▸ **Records to process**
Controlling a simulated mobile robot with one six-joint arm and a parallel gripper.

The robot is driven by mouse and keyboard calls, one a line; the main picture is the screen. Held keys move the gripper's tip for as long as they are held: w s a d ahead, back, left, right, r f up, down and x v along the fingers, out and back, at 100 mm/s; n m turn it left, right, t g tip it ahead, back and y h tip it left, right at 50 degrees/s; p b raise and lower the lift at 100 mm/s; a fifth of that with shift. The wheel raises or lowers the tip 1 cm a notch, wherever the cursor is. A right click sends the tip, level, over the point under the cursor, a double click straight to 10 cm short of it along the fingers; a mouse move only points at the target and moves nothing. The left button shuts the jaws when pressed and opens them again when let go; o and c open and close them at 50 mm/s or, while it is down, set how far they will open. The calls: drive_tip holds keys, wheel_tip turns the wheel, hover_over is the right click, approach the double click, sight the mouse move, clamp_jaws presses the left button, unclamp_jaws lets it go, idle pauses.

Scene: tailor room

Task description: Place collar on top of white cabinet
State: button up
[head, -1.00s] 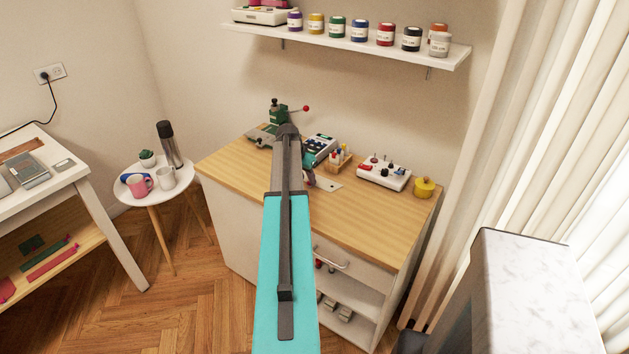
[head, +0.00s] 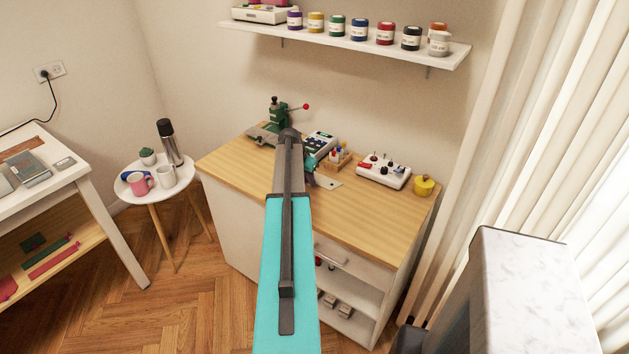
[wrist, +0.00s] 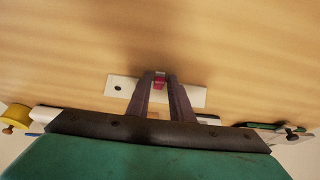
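The white cabinet (head: 232,228) has a pale wooden top and stands in the middle of the head view. My gripper (wrist: 160,76) points down over this top, with its two dark fingers a small gap apart. A small pinkish-red piece (wrist: 159,85) shows between the fingertips; I cannot tell whether they grip it. A flat white strip with a dark hole (wrist: 118,88) lies behind the fingers, and its end also shows in the head view (head: 329,182). I cannot make out for certain which piece is the collar. My arm hides most of the gripper in the head view.
On the cabinet top stand a green machine (head: 272,126), a keypad device (head: 320,144), a small pen holder (head: 338,159), a white control box (head: 383,171) and a yellow pot (head: 424,187). A shelf (head: 340,40) hangs above.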

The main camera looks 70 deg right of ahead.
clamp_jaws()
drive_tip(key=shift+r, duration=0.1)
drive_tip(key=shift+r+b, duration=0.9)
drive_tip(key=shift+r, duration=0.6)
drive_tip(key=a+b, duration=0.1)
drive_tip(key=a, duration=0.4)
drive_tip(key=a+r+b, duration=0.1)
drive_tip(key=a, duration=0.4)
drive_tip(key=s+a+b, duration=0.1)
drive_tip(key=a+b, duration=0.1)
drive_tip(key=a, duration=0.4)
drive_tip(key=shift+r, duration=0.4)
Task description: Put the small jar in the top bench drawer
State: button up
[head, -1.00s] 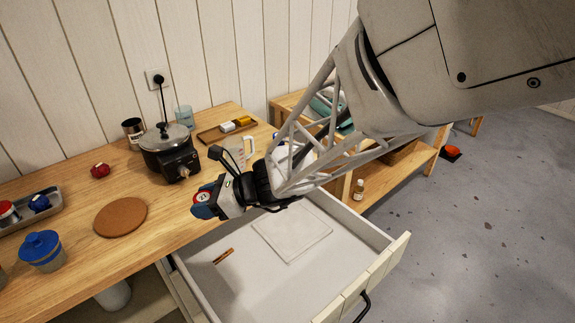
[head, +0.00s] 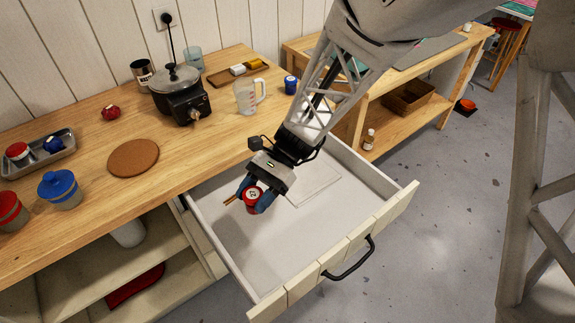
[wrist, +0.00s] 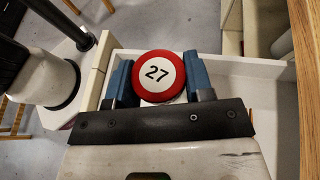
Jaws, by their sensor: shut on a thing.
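The small jar (head: 252,200) has a red lid with a white disc; the wrist view shows the number 27 on its lid (wrist: 158,75). My gripper (head: 254,196) is shut on it, with a blue finger on each side. The top bench drawer (head: 300,232) is pulled open, and my gripper holds the jar over its left part. How far the jar is above the drawer floor is hard to tell. In the wrist view the white drawer wall (wrist: 240,68) shows behind the fingers.
In the drawer lie a flat pale sheet (head: 318,182) and a small brown stick (head: 230,200), partly hidden by my gripper. The wooden bench top (head: 190,150) borders the drawer, with a cork mat (head: 133,157) and a blue-lidded jar (head: 60,190). The drawer's front and right are clear.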

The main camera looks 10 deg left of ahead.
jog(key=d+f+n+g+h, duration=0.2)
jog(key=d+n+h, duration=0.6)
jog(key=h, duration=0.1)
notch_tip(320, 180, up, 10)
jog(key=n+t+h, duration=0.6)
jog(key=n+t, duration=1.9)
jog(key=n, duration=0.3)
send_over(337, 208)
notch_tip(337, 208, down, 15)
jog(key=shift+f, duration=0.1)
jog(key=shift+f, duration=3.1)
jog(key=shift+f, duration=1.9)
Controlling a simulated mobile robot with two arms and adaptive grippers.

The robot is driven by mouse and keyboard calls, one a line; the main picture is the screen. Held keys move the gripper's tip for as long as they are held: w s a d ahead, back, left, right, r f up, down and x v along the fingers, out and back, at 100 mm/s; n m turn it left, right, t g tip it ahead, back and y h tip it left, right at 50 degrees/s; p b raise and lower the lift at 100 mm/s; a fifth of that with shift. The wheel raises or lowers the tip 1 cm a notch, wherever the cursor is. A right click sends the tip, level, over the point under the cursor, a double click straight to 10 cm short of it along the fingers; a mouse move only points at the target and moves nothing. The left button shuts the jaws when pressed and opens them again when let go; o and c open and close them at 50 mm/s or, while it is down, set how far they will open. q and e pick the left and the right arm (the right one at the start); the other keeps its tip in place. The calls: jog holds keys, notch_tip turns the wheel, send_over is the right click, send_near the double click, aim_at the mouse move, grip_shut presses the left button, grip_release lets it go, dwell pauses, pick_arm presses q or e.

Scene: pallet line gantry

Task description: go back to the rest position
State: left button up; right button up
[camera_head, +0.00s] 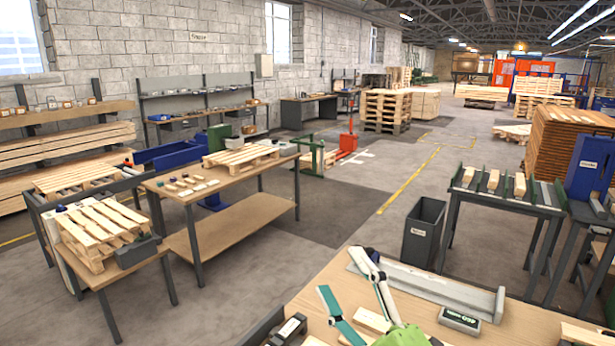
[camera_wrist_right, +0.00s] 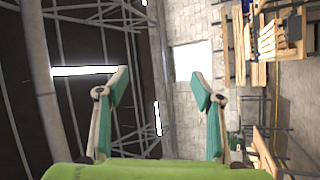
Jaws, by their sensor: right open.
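My right gripper (camera_head: 342,272) is low in the head view, right of the middle, above the near wooden bench (camera_head: 290,290). Its two teal-and-white fingers stand apart above a green body. In the right wrist view the fingers of the right gripper (camera_wrist_right: 160,82) are spread wide with nothing between them. That camera looks across the room, with the ceiling beams at left and the wall and tables at right. My left gripper shows in neither view.
A wooden worktable (camera_head: 228,180) with a pallet (camera_head: 241,157) stands at left. The floor between has open room.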

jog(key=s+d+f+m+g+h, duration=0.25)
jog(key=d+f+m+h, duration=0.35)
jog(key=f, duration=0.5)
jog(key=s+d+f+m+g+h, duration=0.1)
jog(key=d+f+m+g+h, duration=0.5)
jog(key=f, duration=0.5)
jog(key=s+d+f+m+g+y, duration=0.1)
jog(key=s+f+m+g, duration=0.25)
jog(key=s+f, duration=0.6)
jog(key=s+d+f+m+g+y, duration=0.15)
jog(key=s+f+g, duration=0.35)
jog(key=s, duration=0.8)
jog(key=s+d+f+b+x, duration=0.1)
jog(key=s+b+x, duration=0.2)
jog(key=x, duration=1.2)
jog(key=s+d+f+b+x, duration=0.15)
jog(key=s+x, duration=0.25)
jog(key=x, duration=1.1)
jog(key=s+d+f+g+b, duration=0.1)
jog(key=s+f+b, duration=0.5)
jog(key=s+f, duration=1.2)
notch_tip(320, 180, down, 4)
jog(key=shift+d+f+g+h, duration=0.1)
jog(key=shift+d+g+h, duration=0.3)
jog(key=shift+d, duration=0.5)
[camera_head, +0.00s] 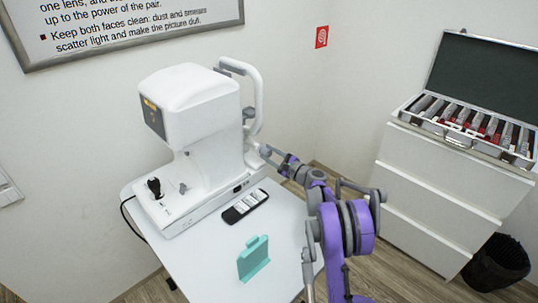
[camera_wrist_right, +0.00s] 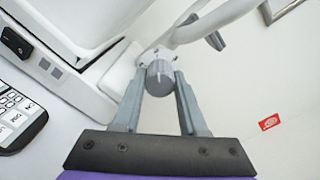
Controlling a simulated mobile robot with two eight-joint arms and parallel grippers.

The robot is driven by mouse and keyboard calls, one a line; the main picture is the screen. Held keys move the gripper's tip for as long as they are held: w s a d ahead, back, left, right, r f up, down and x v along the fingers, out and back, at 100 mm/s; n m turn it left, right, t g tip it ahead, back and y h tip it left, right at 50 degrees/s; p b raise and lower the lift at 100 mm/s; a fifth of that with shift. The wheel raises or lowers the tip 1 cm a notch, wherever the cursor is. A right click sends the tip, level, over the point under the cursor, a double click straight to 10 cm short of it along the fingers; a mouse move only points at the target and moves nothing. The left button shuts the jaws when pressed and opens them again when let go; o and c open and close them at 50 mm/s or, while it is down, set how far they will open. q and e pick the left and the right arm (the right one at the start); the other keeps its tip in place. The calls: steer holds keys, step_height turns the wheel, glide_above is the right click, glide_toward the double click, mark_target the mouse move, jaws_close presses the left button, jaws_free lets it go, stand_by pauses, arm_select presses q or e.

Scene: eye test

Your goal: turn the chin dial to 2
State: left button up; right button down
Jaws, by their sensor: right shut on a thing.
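The chin dial (camera_wrist_right: 159,78) is a short grey ribbed knob on a white collar of the white eye-test machine (camera_head: 197,110). In the right wrist view it sits between the two grey fingers of my right gripper (camera_wrist_right: 158,86), which is shut on it. Small dark marks show on the collar, too small to read, so I cannot tell the setting. In the head view my right gripper (camera_head: 265,151) reaches the machine's right side, below the white curved head frame (camera_head: 257,95); the fingers hide most of the dial there. My left gripper is not in view.
The white table (camera_head: 200,265) holds a black remote with pale keys (camera_head: 245,206) and a teal plate-like thing (camera_head: 253,258). An open case of lenses (camera_head: 465,125) stands on a white cabinet (camera_head: 440,195) at right, with a black bin (camera_head: 497,263) beside it.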

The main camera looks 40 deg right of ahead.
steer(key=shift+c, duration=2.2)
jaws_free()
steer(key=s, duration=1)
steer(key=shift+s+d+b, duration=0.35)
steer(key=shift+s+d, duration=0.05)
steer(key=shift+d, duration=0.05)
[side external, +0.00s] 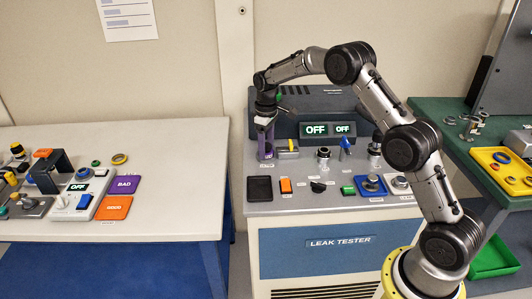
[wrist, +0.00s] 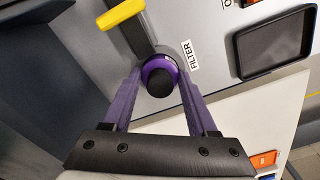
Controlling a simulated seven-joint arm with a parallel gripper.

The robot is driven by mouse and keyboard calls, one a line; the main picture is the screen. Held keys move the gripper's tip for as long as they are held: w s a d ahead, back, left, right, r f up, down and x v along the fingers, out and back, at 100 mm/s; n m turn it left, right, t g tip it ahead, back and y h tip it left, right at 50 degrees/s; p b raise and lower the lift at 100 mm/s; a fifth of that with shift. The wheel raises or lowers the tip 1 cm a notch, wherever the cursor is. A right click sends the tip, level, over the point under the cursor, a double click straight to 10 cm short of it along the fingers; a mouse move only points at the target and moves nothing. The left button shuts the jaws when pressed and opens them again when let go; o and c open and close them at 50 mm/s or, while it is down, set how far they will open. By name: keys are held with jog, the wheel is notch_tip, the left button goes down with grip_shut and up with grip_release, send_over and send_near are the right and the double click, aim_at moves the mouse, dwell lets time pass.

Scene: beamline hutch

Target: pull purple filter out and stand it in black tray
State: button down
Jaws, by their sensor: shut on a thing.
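The purple filter (wrist: 158,65) is a round purple piece with a dark round top, beside the FILTER label on the grey panel. My gripper (side external: 265,150) has purple fingers and points down at the left end of the leak tester. Its fingers (wrist: 160,82) are shut on the filter from both sides in the wrist view. The fingers mostly hide the filter in the side view, and I cannot tell how deep it sits in its seat. The black tray (side external: 259,189) is square, shallow and empty, at the panel's front left. It also shows upper right in the wrist view (wrist: 273,42).
A yellow-handled lever (side external: 287,147) stands close right of my gripper. Fittings (side external: 323,157) and a blue-topped knob (side external: 346,145) are further right. An orange switch (side external: 285,186) is right of the tray. The grey housing (side external: 315,100) with two OFF displays rises behind.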

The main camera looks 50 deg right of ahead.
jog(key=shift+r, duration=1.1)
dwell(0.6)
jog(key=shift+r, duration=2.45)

▸ **Problem statement**
Filter the records down to the lines that contain the string "joint", and copy those lines.

▸ **Written response**
Controlling a simulated mobile robot with one six-joint arm and a parallel gripper.
Controlling a simulated mobile robot with two eight-joint arms and parallel grippers.
Controlling a simulated seven-joint arm with a parallel gripper.

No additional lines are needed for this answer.